TASK BRIEF :: Of the records that follow, copy only the lines from the line containing "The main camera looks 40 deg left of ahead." to the line containing "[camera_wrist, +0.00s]", both included, exactly as written.

GIVEN DATA ::
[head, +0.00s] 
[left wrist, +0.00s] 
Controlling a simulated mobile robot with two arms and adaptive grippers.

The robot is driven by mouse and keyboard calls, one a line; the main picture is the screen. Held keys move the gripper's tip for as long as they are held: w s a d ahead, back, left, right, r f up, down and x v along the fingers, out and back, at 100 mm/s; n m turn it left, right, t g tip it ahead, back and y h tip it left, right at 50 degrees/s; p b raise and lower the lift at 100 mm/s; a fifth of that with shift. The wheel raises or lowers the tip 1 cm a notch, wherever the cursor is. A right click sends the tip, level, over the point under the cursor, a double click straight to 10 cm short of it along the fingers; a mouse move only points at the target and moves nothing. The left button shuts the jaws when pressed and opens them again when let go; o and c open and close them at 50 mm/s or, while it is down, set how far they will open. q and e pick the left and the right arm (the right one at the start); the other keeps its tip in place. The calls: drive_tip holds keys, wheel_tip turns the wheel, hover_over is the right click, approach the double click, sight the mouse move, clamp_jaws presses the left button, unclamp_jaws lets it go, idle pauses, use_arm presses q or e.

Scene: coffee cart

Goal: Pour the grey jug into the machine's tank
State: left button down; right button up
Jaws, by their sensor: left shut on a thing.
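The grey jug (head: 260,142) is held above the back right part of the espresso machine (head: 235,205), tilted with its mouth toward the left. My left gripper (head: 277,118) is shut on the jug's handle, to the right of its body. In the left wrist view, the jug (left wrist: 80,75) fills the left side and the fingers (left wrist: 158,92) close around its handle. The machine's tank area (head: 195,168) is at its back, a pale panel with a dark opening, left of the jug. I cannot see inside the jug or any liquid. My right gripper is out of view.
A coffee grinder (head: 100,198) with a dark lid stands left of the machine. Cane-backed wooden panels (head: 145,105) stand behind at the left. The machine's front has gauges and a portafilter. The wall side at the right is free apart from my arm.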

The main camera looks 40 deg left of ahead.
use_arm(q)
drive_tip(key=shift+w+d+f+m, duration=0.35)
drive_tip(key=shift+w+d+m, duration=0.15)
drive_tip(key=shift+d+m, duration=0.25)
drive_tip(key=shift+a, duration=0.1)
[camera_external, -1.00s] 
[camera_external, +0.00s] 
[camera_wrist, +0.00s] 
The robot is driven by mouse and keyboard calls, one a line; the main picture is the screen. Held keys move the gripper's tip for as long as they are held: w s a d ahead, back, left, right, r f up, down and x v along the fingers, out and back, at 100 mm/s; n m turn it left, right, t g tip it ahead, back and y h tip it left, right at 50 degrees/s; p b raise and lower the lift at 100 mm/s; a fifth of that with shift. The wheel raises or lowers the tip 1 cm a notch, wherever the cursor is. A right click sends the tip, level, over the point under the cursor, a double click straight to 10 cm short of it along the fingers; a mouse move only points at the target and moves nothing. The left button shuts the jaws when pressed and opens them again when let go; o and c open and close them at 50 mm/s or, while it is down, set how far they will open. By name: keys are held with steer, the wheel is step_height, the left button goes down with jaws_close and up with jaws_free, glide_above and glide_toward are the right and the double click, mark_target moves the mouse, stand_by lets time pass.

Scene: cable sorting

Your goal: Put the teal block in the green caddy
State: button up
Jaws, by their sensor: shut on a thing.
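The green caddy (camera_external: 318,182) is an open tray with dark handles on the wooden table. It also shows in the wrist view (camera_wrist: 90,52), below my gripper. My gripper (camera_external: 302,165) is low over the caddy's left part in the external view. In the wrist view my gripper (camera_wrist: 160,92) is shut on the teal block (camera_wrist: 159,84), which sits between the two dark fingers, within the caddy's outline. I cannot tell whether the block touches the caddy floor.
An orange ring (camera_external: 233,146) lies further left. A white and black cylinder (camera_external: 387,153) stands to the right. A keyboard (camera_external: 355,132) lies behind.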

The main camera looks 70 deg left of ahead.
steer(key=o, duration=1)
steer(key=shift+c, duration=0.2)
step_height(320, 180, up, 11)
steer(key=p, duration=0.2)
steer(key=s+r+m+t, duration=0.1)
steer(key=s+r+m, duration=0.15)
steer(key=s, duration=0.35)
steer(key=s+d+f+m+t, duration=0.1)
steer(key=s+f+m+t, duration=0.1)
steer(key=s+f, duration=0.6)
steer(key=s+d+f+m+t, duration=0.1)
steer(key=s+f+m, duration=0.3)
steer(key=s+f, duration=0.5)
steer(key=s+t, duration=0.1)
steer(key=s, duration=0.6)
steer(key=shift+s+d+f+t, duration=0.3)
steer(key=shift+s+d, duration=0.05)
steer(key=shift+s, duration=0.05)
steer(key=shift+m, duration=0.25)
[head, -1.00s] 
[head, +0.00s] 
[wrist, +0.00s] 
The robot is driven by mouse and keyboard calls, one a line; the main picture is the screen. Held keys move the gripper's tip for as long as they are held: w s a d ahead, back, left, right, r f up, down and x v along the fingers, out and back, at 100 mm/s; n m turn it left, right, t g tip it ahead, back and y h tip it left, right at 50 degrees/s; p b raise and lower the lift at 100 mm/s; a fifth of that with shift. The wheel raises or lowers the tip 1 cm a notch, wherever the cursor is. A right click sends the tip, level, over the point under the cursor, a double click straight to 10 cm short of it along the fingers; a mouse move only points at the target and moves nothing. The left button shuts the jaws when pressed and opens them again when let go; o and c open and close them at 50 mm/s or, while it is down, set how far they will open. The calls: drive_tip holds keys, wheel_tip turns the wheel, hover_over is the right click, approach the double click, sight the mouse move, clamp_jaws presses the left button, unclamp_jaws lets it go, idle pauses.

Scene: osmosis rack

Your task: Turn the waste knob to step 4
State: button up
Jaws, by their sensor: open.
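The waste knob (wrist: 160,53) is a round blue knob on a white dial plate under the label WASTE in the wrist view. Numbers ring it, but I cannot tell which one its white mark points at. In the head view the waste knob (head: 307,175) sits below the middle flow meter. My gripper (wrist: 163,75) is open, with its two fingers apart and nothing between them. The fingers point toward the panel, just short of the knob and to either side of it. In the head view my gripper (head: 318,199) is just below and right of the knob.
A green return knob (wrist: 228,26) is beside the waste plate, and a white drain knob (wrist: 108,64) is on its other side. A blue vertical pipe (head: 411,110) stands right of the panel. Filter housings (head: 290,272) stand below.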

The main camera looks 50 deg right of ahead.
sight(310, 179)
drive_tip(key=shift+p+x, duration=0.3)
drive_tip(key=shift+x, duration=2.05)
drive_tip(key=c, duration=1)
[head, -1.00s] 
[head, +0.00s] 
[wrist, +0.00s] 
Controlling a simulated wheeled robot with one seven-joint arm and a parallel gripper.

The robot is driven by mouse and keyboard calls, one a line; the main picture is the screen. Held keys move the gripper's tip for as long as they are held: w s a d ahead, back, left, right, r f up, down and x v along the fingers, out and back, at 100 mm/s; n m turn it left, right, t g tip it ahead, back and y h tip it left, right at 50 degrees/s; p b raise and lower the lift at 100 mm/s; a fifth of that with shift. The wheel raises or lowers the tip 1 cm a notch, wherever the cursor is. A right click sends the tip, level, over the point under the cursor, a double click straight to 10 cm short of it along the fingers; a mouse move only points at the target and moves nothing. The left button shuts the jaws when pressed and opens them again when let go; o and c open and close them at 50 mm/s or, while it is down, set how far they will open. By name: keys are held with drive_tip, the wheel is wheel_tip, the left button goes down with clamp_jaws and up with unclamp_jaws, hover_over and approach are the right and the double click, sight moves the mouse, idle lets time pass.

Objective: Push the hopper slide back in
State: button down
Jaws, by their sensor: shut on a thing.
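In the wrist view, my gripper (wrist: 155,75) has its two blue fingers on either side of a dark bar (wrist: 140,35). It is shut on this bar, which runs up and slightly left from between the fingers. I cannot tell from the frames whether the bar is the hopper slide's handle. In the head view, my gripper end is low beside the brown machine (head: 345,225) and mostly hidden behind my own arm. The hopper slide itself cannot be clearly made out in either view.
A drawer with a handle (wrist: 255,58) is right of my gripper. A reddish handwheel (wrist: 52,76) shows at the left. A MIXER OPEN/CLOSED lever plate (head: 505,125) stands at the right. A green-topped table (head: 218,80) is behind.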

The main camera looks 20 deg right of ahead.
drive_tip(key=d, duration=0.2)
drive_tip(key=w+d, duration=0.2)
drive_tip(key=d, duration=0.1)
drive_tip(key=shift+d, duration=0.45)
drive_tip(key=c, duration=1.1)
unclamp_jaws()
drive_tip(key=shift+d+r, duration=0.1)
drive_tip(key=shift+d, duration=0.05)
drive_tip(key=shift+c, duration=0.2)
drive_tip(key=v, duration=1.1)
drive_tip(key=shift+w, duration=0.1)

RESPONSE ::
The main camera looks 40 deg left of ahead.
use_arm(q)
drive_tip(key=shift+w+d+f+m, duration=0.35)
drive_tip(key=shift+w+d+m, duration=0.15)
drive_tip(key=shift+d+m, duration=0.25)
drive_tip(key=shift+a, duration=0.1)
[camera_external, -1.00s] 
[camera_external, +0.00s] 
[camera_wrist, +0.00s] 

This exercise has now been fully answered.